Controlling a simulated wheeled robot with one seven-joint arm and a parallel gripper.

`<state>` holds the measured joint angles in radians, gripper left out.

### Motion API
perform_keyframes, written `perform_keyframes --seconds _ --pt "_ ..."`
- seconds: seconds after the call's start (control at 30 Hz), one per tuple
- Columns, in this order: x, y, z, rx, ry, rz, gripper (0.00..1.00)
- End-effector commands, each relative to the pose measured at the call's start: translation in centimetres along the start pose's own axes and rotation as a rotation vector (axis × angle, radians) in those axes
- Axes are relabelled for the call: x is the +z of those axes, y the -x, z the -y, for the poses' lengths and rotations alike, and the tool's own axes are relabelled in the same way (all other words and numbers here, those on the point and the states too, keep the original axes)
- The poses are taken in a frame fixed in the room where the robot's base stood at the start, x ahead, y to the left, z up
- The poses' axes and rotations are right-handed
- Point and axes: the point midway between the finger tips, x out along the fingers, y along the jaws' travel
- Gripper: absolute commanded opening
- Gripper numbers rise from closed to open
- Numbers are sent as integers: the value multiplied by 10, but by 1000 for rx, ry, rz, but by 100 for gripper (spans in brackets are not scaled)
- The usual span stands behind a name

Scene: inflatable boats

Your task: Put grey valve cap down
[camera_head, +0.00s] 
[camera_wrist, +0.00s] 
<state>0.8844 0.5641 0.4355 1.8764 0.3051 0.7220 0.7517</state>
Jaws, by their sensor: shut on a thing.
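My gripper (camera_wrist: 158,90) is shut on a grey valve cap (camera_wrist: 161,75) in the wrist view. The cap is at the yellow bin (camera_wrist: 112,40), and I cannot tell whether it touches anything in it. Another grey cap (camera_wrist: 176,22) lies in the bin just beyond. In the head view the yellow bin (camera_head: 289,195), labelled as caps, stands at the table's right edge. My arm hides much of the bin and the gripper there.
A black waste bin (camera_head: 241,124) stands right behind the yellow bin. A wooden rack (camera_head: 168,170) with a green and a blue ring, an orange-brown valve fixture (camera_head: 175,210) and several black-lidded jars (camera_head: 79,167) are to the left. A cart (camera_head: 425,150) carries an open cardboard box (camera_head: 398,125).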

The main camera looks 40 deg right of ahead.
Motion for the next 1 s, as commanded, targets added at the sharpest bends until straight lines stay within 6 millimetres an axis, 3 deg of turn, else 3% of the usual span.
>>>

- _WHAT YOU WILL DO_:
Everything from the line containing "- Gripper numbers rise from closed to open" down to the line containing "<state>0.8844 0.5641 0.4355" should be retyped exactly, both lines included, and nothing more.

- _WORKED SOLUTION_:
- Gripper numbers rise from closed to open
- Numbers are sent as integers: the value multiplied by 10, but by 1000 for rx, ry, rz, but by 100 for gripper (spans in brackets are not scaled)
- The usual span stands behind a name

Scene: inflatable boats

Your task: Put grey valve cap down
[camera_head, +0.00s] 
[camera_wrist, +0.00s] 
<state>0.8844 0.5641 0.4355 1.8764 0.3051 0.7220 0.7517</state>

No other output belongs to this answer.